* Aim
From the entries that follow, gather each line holding the word "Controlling".

* Records for this task
# # # # #
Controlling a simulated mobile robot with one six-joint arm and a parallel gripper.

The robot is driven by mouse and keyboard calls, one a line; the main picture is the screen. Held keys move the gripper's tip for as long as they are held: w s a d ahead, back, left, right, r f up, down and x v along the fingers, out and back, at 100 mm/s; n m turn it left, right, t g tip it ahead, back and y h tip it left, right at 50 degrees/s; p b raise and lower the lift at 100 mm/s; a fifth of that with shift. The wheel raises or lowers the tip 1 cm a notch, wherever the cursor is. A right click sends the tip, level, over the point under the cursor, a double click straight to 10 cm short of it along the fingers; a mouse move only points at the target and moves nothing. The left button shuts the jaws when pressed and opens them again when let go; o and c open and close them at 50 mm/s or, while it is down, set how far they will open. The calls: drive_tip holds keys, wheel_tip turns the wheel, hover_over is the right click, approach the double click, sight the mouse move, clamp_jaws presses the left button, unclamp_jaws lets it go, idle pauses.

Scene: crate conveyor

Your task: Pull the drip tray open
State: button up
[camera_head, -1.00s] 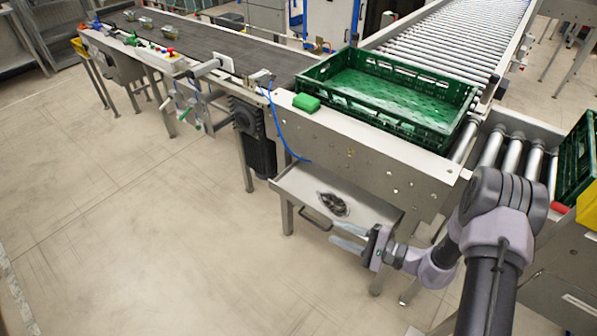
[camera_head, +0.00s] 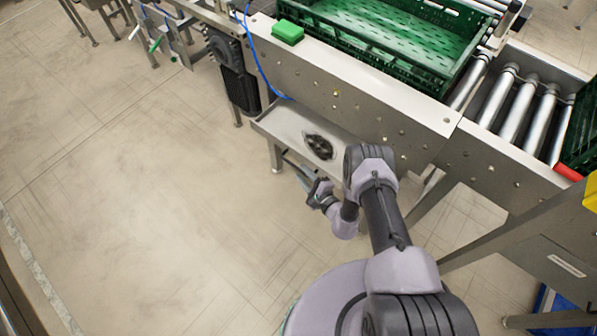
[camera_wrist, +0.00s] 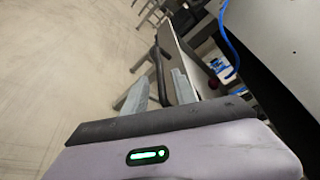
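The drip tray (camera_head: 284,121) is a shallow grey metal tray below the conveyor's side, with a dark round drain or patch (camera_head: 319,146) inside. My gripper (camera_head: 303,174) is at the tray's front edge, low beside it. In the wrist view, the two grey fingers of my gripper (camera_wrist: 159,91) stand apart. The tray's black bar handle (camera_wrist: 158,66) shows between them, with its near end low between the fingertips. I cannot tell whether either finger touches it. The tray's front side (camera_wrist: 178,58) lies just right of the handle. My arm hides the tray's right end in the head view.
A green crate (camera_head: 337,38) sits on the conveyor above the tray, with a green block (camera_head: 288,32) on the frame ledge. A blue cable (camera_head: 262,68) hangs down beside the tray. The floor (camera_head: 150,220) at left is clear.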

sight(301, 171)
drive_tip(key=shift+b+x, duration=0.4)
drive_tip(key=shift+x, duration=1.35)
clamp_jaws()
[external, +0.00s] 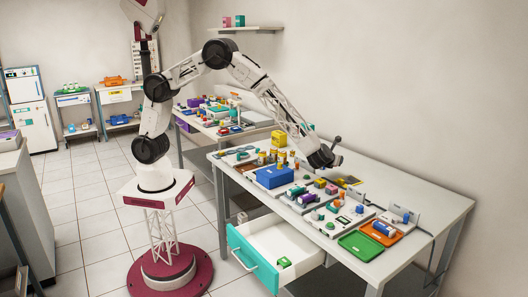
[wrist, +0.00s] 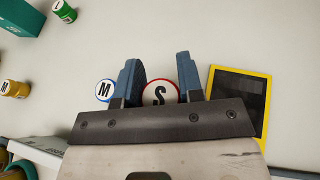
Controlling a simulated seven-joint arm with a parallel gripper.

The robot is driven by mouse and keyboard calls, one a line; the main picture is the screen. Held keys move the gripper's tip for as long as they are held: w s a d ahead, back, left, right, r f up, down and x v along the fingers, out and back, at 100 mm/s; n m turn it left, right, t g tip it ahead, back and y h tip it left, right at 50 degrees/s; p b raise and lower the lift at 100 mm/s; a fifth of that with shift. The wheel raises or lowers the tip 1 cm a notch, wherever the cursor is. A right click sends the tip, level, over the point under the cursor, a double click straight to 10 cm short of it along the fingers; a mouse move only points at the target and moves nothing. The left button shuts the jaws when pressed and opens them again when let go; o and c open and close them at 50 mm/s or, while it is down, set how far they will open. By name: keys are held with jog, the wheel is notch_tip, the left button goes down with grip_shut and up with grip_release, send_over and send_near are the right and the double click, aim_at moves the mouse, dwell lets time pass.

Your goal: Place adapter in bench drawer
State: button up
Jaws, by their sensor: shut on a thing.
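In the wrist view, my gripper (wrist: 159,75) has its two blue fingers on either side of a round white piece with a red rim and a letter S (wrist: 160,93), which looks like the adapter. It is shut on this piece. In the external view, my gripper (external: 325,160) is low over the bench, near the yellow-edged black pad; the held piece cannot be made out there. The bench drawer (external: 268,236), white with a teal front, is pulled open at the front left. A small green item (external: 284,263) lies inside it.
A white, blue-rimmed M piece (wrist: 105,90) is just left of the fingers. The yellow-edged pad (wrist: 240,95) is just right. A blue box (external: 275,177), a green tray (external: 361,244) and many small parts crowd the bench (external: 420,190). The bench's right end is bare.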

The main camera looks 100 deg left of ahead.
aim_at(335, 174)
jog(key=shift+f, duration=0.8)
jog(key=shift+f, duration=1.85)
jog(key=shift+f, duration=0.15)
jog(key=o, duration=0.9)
# # # # #
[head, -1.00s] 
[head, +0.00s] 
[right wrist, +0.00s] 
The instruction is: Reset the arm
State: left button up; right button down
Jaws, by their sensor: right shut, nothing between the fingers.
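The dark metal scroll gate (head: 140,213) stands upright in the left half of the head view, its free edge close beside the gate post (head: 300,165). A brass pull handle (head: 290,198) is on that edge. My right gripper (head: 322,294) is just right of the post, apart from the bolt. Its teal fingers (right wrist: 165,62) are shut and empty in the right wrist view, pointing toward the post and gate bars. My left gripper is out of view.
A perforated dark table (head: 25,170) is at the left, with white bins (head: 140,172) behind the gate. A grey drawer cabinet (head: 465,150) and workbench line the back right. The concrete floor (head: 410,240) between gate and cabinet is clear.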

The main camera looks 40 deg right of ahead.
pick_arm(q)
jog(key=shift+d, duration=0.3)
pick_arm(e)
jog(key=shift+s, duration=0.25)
# # # # #
* In response
Controlling a simulated mobile robot with one six-joint arm and a parallel gripper.
Controlling a simulated seven-joint arm with a parallel gripper.

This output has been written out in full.